Foi surrada, comida, cuspida, largada...
Para o lixo
UM CORPO PARA A MINHA ALMA.
Ela anda tão vagante, fria e pálida. A minha alma anda assim, perdendo o colorido dos olhos. Sem ele, os meus olhos veem uma alma opaca, vazia.
A minha alma procura um corpo onde ela possa se encostar, porque o corpo que ela tinha morreu solitário, mutilado, sem ter sido tocado.
A minha alma procura um corpo que tenha sangue quente correndo dentro dele, para poder aquecê-la da frieza da indiferença.
A minha alma procura um corpo que lhe devolva as forças perdidas em uma batalha cuja arma era ela própria.
A minha alma procura um corpo que tenha um coração do lado para pulsarem juntos. Um corpo que possua braços abertos e mãos firmes que permitam ser cumprimentadas após cada vitória.
A minha alma procura um corpo de um ser feito de gente e não de páginas de agenda lotadas, sem ter com ela nenhum compromisso.
Um corpo não realista, nem simbolista, mas que exista e que esteja em seu tempo e a transcenda o espaço, fazendo-se análogos.
Um corpo que a recupere da inexperiência dos sentidos, que de suas linhas neo-modernistas edifique sua antiga construção, capacitando-a para sermos nós.
Um corpo que advogue seus pecados e se refugie nela, e que a socorra na necessidade em que ela se acha.
Um corpo que feche suas cicatrizes íntimas de alma desprezada, e que a ressuscite do sepulcro em que ela jaz, para que ela descanse em paz na imortalidade.
A minha alma procura um corpo que está ao seu lado, mas que não a vê.
_ Eu o vejo, meu feto. Eu o jogo para não trazer ao mundo mais uma Greissi Diéquisson da Silva e Silva. O mundo não sabe, meu feto, mas se faço isso, é porque, antes de amá-lo, eu o respeito primeiro. Queria, meu feto, ter estado no teu lugar para não ser obrigada a fazer o que faço hoje. Não tenho medo da condenação. Já fui condenada quando nasci. Aos que leram, ouviram ou ficaram sabendo do feto que foi jogado no lixo, e me julgaram, como esta narradora, eu peço perdão.
História de tantos outros Silvas e Silvas que nasceram excluídos e que foram condenados por palavras escritas, faladas, pensadas antes mesmos de saberem de vocês as causas.
4 comentários:
Uma dura e real abordagem, feita pela Rita.

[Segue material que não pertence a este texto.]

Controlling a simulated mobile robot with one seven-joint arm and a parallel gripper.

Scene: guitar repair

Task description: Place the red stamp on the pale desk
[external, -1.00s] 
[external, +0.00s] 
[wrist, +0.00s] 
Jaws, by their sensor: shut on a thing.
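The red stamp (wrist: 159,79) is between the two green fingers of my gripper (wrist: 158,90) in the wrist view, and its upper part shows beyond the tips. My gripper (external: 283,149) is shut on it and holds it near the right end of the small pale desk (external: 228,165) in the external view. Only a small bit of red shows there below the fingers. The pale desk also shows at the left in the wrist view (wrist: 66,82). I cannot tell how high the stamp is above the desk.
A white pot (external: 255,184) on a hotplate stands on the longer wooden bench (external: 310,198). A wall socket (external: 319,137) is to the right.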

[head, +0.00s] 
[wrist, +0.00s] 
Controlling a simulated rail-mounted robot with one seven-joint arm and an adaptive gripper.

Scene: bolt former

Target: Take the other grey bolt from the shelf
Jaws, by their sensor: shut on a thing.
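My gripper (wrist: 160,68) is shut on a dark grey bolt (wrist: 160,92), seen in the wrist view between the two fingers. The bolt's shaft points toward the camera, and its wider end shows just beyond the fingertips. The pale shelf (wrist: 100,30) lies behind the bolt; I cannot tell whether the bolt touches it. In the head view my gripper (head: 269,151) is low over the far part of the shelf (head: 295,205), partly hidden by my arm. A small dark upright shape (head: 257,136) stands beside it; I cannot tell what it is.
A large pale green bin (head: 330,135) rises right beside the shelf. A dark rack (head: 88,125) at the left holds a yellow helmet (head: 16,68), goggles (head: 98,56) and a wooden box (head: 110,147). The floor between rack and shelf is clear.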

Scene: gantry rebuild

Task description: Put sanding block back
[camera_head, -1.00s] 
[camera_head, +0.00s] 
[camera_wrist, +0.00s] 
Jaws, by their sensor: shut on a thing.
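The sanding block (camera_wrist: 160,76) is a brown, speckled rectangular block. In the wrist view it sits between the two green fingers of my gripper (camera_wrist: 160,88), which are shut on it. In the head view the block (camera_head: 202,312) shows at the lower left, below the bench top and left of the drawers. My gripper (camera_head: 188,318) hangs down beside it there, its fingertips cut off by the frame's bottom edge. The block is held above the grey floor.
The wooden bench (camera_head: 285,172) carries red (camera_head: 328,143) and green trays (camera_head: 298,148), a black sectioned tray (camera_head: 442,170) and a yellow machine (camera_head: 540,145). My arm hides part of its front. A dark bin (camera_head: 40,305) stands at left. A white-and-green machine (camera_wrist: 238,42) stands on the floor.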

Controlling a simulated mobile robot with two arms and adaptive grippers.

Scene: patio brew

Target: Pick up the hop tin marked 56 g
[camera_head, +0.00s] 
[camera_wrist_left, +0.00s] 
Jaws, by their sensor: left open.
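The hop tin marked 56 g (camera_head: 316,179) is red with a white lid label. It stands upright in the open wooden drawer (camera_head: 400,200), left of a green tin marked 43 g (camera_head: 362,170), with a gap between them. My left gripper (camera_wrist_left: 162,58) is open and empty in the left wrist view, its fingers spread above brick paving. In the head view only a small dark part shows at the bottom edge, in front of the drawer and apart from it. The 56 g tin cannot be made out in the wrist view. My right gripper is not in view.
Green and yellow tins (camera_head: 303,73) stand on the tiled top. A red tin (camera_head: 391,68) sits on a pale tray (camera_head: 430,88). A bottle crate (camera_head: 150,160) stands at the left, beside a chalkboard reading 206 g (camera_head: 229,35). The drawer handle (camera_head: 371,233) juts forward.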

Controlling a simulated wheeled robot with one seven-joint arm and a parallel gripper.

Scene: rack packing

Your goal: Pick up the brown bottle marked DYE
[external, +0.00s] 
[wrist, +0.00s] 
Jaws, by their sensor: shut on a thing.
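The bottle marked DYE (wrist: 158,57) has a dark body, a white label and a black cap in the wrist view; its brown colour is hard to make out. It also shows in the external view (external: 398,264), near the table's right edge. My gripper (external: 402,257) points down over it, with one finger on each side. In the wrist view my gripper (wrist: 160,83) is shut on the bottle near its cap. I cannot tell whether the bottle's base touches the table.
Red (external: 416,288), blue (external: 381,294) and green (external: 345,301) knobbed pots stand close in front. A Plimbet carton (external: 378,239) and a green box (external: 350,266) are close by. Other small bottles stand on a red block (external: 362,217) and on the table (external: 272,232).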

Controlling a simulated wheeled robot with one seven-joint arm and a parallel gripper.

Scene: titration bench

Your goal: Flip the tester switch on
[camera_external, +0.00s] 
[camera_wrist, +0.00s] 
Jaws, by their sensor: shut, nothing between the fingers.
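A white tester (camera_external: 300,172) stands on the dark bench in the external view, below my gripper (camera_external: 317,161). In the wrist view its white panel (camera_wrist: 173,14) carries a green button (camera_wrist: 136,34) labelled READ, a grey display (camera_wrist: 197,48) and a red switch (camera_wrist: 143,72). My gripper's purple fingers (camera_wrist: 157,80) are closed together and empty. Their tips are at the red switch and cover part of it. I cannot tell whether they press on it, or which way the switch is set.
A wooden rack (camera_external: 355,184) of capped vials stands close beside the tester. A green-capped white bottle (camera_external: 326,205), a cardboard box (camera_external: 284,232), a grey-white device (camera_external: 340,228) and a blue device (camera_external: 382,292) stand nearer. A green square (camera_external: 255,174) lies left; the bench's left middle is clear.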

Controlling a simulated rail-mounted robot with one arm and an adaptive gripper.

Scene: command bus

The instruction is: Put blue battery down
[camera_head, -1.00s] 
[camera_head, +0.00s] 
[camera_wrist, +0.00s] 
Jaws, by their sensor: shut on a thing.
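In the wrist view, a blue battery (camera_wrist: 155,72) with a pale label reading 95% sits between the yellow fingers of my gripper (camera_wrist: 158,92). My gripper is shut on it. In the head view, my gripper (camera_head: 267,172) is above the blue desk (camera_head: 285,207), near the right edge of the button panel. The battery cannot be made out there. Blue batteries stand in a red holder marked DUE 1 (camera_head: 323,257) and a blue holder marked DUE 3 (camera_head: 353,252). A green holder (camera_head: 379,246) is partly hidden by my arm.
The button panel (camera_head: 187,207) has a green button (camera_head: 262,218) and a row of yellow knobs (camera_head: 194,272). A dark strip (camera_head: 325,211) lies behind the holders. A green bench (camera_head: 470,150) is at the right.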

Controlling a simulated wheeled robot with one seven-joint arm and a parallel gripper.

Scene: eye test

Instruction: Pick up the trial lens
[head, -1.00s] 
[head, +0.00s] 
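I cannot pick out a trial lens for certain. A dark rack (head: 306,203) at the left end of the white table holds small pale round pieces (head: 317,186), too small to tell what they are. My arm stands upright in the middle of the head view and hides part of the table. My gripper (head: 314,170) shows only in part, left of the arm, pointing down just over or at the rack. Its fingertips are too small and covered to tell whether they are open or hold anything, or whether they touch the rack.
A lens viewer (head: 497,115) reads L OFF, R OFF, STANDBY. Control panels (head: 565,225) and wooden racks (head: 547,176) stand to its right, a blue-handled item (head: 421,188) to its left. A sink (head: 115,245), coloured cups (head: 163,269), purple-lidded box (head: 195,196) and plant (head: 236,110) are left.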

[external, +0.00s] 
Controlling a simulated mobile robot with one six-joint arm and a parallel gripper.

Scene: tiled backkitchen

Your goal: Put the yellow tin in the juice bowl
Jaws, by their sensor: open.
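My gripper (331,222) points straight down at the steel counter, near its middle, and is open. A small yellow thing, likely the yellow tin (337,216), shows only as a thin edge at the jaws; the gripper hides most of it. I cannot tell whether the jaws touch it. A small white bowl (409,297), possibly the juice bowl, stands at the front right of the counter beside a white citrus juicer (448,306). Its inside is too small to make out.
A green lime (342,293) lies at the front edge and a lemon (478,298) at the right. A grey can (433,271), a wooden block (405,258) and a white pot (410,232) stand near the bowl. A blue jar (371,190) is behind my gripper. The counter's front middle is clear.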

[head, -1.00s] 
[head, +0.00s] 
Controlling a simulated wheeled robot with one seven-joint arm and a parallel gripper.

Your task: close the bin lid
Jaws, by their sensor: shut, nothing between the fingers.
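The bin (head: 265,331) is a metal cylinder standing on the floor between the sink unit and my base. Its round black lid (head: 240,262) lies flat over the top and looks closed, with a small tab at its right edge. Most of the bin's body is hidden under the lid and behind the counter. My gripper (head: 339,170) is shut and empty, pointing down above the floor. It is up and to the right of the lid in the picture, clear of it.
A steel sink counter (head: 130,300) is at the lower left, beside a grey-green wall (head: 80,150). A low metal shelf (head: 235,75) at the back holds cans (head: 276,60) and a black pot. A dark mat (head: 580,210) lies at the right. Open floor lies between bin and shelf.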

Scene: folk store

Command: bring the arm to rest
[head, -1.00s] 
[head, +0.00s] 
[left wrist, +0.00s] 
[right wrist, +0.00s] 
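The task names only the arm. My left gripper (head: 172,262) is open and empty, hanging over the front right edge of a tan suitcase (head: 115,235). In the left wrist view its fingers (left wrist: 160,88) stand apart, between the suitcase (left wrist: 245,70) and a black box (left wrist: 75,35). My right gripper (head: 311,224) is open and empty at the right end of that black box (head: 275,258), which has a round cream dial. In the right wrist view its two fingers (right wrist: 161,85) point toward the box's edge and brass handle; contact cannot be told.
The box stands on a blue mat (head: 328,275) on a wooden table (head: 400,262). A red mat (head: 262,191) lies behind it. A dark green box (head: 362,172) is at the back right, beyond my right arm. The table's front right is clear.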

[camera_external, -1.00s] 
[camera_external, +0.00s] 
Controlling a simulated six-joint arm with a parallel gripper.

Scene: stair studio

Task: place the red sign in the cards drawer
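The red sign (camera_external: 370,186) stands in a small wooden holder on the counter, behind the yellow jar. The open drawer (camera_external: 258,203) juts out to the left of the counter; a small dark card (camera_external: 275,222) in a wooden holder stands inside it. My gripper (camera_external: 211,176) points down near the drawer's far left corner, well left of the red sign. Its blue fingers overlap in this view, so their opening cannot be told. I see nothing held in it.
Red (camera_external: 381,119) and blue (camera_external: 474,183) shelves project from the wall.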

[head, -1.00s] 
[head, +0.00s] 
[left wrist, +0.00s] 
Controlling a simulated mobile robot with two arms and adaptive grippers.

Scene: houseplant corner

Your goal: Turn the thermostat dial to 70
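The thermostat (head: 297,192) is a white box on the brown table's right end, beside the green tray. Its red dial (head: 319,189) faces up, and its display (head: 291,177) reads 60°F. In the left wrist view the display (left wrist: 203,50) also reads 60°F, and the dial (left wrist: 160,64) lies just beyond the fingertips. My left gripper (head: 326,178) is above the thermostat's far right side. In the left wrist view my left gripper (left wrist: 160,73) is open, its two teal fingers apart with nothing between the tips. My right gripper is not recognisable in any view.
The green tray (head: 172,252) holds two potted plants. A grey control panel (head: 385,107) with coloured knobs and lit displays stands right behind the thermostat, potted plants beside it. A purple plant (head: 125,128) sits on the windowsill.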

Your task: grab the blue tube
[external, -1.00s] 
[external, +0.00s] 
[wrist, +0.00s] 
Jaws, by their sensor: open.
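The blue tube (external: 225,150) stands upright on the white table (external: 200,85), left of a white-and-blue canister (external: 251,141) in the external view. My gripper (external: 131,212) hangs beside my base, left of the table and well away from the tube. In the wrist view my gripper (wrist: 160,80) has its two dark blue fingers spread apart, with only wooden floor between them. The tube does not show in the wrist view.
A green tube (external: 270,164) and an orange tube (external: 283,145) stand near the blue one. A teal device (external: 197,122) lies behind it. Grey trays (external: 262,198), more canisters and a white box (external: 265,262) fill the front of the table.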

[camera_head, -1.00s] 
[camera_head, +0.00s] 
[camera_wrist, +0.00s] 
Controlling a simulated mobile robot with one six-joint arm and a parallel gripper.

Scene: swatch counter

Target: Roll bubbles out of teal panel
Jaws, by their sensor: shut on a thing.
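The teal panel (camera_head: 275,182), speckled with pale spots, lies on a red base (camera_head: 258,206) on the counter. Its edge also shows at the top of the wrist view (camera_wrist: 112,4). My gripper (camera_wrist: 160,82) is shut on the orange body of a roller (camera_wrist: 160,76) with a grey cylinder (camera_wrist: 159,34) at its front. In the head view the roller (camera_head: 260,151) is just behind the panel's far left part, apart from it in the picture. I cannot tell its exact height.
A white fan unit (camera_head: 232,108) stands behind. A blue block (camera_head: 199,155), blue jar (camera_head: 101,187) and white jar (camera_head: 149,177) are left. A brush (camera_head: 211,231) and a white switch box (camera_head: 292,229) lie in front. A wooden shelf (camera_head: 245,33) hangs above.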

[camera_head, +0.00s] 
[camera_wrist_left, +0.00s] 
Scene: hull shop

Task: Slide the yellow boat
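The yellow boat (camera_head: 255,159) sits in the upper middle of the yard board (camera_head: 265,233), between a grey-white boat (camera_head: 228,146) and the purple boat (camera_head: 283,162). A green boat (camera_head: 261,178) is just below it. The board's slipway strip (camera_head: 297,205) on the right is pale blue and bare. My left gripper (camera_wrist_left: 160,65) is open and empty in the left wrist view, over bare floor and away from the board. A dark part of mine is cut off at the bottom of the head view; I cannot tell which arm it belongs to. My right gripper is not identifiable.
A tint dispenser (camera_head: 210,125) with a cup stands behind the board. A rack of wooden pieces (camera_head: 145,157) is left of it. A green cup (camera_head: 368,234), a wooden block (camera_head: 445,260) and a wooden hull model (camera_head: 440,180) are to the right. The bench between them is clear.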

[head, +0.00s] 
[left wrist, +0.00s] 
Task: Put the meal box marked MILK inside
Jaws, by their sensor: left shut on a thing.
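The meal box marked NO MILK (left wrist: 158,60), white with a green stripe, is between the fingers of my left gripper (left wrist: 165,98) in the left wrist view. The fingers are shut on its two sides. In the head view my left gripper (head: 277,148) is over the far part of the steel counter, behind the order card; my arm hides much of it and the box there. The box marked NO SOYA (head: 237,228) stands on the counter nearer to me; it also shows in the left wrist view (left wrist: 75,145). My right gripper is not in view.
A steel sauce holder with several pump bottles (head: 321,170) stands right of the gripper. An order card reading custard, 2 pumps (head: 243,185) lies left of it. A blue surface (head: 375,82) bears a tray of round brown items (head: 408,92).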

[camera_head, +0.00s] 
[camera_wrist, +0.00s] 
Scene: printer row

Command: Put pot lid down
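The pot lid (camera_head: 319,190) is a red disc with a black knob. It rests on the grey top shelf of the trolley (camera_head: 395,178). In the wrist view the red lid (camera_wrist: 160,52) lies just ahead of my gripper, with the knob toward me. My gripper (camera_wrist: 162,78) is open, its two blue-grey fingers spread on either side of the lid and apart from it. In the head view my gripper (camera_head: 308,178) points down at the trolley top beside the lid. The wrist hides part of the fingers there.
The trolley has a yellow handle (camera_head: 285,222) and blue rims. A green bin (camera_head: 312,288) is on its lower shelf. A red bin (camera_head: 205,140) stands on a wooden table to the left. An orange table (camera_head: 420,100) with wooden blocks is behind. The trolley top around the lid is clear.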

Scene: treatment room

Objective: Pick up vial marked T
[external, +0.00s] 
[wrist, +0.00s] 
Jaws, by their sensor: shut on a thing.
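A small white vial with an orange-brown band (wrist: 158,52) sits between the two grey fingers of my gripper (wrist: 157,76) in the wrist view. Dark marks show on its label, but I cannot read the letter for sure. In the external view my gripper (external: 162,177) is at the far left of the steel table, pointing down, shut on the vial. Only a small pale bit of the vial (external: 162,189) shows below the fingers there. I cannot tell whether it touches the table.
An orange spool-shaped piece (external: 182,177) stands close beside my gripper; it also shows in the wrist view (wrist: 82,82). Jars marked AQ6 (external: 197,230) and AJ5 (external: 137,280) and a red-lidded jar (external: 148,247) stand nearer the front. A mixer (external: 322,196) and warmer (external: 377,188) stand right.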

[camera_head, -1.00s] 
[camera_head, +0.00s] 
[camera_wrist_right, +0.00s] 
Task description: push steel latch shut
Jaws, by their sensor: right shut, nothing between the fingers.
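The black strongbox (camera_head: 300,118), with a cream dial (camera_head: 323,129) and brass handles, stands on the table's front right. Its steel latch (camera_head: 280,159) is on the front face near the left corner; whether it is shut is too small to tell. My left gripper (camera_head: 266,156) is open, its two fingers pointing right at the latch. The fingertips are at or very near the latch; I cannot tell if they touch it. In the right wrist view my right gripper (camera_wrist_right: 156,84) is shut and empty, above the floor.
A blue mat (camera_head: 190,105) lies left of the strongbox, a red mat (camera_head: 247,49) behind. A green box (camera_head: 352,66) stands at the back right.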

Os nomes são vistos como identidade psicológica, mental, das pessoas. Sobrenome Silva e Silva é de doer. É um Lula ao quadrado. Vejam a diferença: Dom Rafael de Orleans e Bragança... Só a apresentação dispensa qualquer comentário. Acertou, Rita!
Carinho,
Jorge
Dois textos fortíssimos, complementares à série que acompanhamos neste seu blog. E acompanhamos aturdidos, com a respiração suspensa, pela verdade e pela denúncia que encerram. Que não pare por aí o necessário resgate dos milhões de Silva e Silva desse país. Bravo, Rita.
Oi, querida! Seu texto é muito forte, e muito forte também!!
Parabéns!! ^^
Comenta lá no meu blog!!
RIOT kisses,
Mari.
Fico imaginando a origem geográfica da Graissi. Os Silvas, se são como escreveu o Jorge, já sabemos. É a biografia de um brasileiro que, brilhante e heroicamente, escapou do lixo. Em que condições veio ao mundo esse feto? Foi um natimorto, fruto do amor na periferia cruel, que não vingou? Graissi queria o feto ou livrou-se dele? O que vai no coração de uma mulher, mesmo Silva Silva, paupérrima sozinha na dor? A sociedade é responsável por essa violência; Silva Silva só abre caminho lutando, invisível, mas jamais será reconhecida por quem deveria, por obrigação, acolhê-la.